In this situation the Scheduler, which is monitoring the state of the queue, will pause while the ScriptQueue is paused, and will resume automatically when the ScriptQueue resumes.
If the planned interruption is short (less than 5 minutes or so), there is nothing that needs to be done to resume, besides resuming the ScriptQueue.
If the interruption is going to take longer than that, make sure you stop the Scripts launched by the Scheduler to the ScriptQueue (that are in the waiting queue), before resuming.
Stopping the Scheduler¶
If you want to switch configurations, (which will required recycling the state of the CSC), load a new snapshot, or you are having issues with the scheduling algorithm (which may require some troubleshooting), you may want to stop the Scheduler CSC.

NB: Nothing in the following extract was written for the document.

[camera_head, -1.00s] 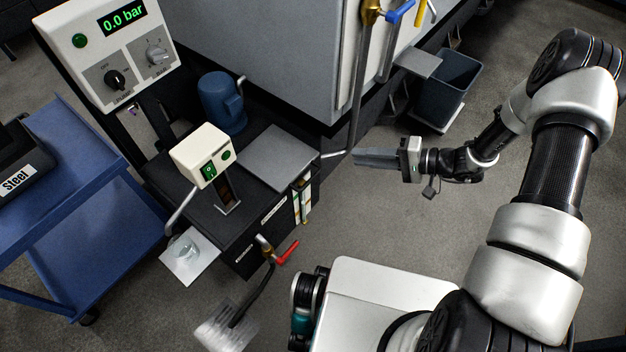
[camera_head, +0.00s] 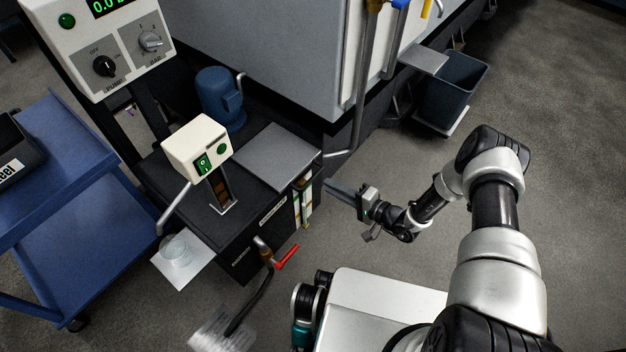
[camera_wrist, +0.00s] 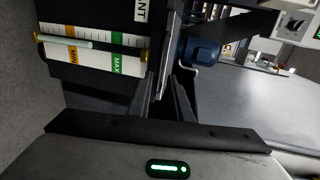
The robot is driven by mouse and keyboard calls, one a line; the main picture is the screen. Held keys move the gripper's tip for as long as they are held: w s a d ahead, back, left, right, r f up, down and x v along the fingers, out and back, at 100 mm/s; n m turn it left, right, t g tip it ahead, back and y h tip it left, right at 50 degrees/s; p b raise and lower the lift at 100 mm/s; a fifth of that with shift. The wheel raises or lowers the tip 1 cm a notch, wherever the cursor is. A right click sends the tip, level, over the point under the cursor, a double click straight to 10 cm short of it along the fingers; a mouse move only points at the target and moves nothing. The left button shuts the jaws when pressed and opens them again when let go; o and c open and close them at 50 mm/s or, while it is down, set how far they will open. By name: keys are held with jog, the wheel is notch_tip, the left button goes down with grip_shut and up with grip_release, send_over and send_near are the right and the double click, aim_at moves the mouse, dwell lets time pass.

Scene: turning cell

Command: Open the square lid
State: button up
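The square lid (camera_head: 275,156) is a flat grey plate lying shut on top of the dark tank (camera_head: 240,232), left of centre in the head view. My gripper (camera_head: 330,186) is just right of the tank, its fingers pointing left towards it, near the lid's right corner and apart from the lid as far as I can see. In the wrist view my gripper's two dark fingers (camera_wrist: 174,88) show a gap between them with nothing clearly held. The lid's edge (camera_wrist: 168,45) appears there as a narrow grey strip ahead of the fingers.
A level gauge (camera_head: 303,200) is on the tank's side and shows large in the wrist view (camera_wrist: 95,50). A blue motor (camera_head: 219,97) and a cream switch box (camera_head: 197,147) stand by the lid. A pipe (camera_head: 358,100) descends behind it.

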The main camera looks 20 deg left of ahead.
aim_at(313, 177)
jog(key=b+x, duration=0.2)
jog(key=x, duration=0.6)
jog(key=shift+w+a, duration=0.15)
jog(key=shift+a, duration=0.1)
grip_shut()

To stop the Scheduler, you can send the command stop
.
From the ScriptQueue, you can use the run_command
script with the following configuration:
component: Scheduler:2
cmd: stop
parameters:
abort: true
The abort: true
option will make sure the Scheduler cleans up any remaining Script in the ScriptQueue.
If you rather interrupt the Scripts yourself simply omit the parameters
session, e.g.;
component: Scheduler:2
cmd: stop
It is possible to add the Script while the Scheduler is running and, once it appears in the ScriptQueue, you can move it up the queue by pressing the Move script up buttom, as shown below.
From nublado:
await remote.cmd_stop.start(timeout=30)
By default, the Scheduler will stop and leave any scheduled observations in the ScriptQueue.
It is possible to request the Scheduler to stop those Scripts as well by specifying abort=True
, e.g.:
await remote.cmd_stop.set_start(abort=True, timeout=30)
Important
After stopping the Scheduler, and before doing anything else with it, make sure you store the latest snapshot (preferrably in the night log), using the procedure above.